Everything from the line containing "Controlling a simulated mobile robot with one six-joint" down to the line containing "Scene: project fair" is to be returned exactly; include both boundary lines and leave out all others.

## start Material shown

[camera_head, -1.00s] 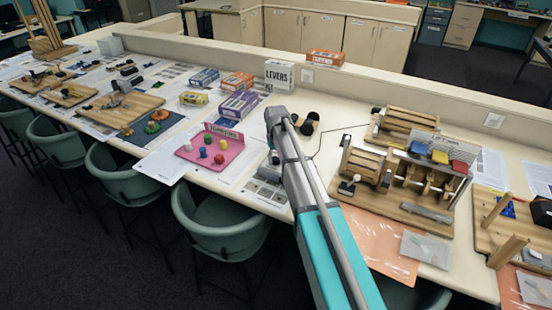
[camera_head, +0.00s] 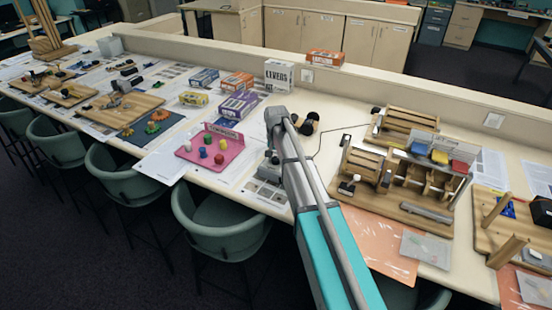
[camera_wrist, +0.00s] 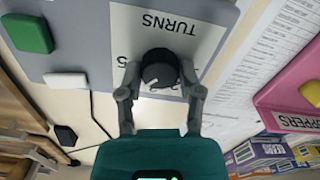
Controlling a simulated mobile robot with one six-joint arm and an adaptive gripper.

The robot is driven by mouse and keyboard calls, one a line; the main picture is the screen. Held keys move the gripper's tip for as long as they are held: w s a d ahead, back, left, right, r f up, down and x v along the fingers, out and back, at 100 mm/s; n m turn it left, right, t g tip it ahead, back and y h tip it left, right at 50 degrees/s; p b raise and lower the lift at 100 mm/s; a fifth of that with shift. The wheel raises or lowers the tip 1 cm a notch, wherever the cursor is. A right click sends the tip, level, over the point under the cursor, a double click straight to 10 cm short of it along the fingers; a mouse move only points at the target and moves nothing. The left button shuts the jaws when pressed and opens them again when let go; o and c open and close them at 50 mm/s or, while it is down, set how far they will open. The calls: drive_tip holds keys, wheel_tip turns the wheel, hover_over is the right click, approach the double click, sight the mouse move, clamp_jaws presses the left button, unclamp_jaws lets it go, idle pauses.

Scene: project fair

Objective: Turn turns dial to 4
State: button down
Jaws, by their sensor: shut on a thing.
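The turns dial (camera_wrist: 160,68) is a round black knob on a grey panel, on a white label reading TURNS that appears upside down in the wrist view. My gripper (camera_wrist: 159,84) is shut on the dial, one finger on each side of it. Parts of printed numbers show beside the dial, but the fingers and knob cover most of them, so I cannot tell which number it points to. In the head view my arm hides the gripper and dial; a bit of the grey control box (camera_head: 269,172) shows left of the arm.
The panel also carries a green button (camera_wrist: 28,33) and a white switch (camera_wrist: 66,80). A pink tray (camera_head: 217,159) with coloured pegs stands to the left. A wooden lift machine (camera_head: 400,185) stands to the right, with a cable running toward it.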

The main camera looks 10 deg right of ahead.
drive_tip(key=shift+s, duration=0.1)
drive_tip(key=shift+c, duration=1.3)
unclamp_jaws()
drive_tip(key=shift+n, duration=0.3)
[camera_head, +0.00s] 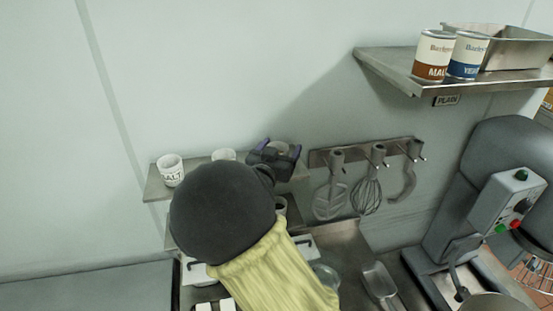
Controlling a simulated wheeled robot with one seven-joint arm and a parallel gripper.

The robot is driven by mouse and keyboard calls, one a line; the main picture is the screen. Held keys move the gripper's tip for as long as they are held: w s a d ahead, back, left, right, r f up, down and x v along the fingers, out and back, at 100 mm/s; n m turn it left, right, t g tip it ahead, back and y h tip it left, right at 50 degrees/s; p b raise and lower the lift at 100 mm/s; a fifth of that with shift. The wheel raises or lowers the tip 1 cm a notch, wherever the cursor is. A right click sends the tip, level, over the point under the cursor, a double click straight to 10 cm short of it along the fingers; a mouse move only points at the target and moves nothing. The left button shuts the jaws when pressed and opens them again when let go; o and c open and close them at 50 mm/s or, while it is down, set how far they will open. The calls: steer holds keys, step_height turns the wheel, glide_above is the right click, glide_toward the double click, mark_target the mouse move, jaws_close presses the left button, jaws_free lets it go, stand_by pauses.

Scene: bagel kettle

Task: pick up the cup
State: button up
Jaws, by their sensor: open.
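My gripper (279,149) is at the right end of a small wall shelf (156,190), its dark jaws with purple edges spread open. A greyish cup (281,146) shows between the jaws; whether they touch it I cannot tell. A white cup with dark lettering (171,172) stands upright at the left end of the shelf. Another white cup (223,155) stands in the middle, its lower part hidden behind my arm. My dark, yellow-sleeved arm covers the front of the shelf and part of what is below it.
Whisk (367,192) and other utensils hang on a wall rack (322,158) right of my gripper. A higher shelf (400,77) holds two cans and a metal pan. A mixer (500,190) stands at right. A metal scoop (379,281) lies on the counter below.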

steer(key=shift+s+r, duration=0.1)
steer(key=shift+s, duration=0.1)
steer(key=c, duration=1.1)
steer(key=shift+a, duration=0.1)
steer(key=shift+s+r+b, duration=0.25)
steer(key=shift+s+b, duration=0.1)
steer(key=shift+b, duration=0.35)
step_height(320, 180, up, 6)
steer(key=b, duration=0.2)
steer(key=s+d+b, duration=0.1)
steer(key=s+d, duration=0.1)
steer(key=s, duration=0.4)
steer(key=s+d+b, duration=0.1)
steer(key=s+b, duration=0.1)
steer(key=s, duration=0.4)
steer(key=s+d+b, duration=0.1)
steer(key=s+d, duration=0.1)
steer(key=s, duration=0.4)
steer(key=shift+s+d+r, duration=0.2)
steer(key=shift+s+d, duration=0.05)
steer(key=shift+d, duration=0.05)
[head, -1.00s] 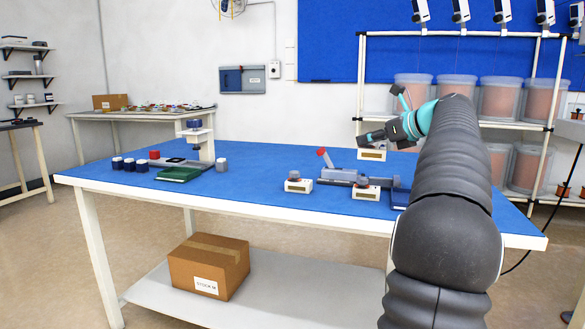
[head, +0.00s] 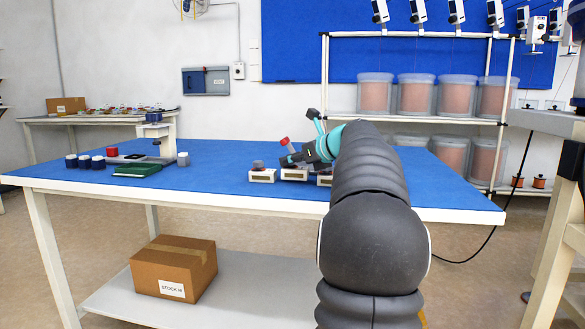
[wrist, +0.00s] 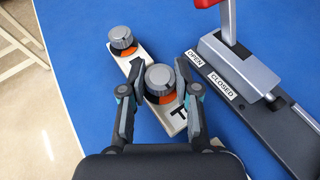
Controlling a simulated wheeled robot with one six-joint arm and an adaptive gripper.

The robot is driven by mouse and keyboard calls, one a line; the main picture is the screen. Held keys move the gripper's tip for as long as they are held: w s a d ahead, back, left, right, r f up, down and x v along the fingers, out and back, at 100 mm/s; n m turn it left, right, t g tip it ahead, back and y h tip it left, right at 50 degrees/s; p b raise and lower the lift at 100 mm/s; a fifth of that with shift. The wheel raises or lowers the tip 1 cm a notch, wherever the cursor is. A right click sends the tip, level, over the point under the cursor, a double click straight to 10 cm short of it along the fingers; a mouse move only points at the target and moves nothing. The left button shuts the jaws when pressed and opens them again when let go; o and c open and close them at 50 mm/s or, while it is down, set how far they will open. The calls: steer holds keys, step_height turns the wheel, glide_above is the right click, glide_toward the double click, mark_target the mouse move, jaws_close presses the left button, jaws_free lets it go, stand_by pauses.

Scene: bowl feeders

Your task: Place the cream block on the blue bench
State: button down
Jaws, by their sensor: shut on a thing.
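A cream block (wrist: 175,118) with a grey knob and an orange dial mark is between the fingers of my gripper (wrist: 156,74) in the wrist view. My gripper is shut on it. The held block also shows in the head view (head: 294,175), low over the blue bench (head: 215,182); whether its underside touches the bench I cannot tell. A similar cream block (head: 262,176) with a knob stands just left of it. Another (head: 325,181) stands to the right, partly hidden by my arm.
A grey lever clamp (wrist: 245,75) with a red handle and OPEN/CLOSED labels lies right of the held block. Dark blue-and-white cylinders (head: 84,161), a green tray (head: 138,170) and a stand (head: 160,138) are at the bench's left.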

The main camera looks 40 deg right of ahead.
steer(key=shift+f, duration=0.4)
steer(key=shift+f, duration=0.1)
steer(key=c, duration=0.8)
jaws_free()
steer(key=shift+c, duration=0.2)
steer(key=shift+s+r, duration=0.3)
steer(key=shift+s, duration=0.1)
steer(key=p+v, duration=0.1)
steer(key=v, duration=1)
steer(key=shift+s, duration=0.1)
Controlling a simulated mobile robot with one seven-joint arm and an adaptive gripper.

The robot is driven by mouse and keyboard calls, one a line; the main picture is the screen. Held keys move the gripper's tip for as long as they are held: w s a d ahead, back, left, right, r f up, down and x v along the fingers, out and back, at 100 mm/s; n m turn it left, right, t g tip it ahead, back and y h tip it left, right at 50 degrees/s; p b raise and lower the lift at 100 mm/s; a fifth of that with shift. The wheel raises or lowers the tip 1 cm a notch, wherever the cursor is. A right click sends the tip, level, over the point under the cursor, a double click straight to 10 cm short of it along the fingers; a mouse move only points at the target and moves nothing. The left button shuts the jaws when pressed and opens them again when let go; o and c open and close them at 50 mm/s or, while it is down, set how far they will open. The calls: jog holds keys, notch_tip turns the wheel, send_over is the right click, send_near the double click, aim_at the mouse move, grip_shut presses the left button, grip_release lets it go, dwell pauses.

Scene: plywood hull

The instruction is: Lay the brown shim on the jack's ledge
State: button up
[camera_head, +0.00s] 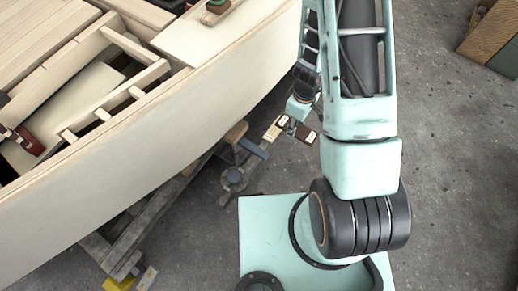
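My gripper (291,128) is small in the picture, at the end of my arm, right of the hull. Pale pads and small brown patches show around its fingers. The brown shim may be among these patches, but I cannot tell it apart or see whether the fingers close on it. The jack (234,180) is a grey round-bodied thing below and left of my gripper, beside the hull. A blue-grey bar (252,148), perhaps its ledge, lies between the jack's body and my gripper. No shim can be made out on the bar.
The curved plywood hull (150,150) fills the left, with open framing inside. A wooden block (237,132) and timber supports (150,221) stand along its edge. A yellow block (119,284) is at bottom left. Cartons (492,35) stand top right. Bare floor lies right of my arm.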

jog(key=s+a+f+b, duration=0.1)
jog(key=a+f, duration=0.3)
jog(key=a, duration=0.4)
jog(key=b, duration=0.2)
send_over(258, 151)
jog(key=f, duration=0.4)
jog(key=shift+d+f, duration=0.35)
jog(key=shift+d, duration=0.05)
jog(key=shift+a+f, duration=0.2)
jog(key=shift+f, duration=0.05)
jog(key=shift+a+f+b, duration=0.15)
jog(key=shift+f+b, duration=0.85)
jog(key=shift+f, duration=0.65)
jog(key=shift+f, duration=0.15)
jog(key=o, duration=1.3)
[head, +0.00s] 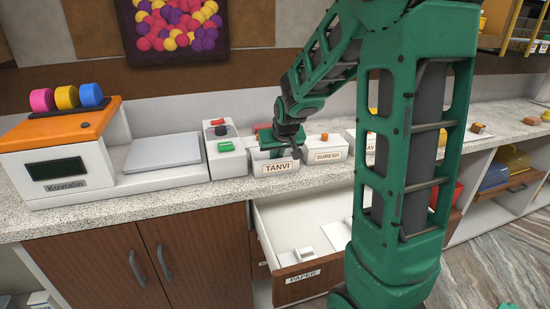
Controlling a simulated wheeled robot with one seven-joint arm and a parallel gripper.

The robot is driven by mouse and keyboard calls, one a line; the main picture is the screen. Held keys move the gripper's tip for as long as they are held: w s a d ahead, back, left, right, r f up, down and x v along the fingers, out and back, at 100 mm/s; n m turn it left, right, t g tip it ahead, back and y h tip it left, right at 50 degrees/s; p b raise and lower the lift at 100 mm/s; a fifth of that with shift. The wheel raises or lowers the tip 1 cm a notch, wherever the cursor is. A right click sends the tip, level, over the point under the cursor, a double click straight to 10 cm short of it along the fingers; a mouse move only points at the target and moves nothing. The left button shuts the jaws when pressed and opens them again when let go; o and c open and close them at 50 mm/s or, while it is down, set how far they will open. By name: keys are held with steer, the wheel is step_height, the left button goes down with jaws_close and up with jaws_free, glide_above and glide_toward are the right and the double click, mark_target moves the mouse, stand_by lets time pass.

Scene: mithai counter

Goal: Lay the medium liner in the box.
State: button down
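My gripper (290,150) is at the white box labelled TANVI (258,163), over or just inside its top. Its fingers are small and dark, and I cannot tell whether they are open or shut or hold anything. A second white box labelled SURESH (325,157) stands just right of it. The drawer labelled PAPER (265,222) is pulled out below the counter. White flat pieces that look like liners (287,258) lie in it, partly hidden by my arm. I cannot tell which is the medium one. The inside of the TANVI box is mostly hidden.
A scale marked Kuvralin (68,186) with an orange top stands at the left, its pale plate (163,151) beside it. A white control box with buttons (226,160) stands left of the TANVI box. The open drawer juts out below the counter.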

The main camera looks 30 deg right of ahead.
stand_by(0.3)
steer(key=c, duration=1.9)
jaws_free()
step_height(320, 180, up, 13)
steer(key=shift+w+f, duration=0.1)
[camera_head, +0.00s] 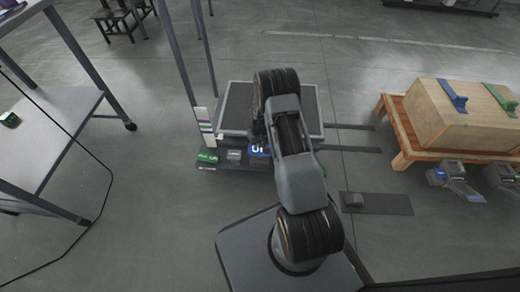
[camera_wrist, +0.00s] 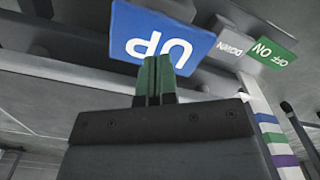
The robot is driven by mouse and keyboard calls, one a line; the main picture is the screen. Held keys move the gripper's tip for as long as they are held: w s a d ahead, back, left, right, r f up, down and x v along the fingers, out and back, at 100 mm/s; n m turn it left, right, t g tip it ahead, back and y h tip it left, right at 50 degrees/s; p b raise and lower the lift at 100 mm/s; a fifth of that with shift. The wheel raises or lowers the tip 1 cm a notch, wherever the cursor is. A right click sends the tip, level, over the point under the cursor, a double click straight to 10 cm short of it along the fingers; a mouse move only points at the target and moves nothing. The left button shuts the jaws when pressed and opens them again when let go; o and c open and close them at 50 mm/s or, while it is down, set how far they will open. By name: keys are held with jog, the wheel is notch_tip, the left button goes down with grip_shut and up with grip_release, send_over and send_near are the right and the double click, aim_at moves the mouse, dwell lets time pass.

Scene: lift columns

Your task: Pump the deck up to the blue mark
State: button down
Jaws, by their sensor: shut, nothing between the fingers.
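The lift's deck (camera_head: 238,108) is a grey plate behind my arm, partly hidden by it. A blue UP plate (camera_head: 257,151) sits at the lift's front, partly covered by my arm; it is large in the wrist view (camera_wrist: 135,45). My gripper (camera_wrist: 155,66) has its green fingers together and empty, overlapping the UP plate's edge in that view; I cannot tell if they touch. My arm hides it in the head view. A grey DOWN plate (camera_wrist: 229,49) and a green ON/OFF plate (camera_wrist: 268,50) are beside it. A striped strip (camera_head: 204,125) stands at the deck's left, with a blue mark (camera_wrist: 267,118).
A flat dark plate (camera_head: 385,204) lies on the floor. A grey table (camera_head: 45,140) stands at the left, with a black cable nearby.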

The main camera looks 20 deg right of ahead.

## end Material shown

## Answer to the problem
Controlling a simulated mobile robot with one six-joint arm and an adaptive gripper.

The robot is driven by mouse and keyboard calls, one a line; the main picture is the screen. Held keys move the gripper's tip for as long as they are held: w s a d ahead, back, left, right, r f up, down and x v along the fingers, out and back, at 100 mm/s; n m turn it left, right, t g tip it ahead, back and y h tip it left, right at 50 degrees/s; p b raise and lower the lift at 100 mm/s; a fifth of that with shift. The wheel raises or lowers the tip 1 cm a notch, wherever the cursor is. A right click sends the tip, level, over the point under the cursor, a double click straight to 10 cm short of it along the fingers; a mouse move only points at the target and moves nothing. The left button shuts the jaws when pressed and opens them again when let go; o and c open and close them at 50 mm/s or, while it is down, set how far they will open. The calls: drive_tip holds keys, wheel_tip turns the wheel, hover_over is the right click, approach the double click, sight the mouse move, clamp_jaws presses the left button, unclamp_jaws lets it go, idle pauses.

Scene: project fair

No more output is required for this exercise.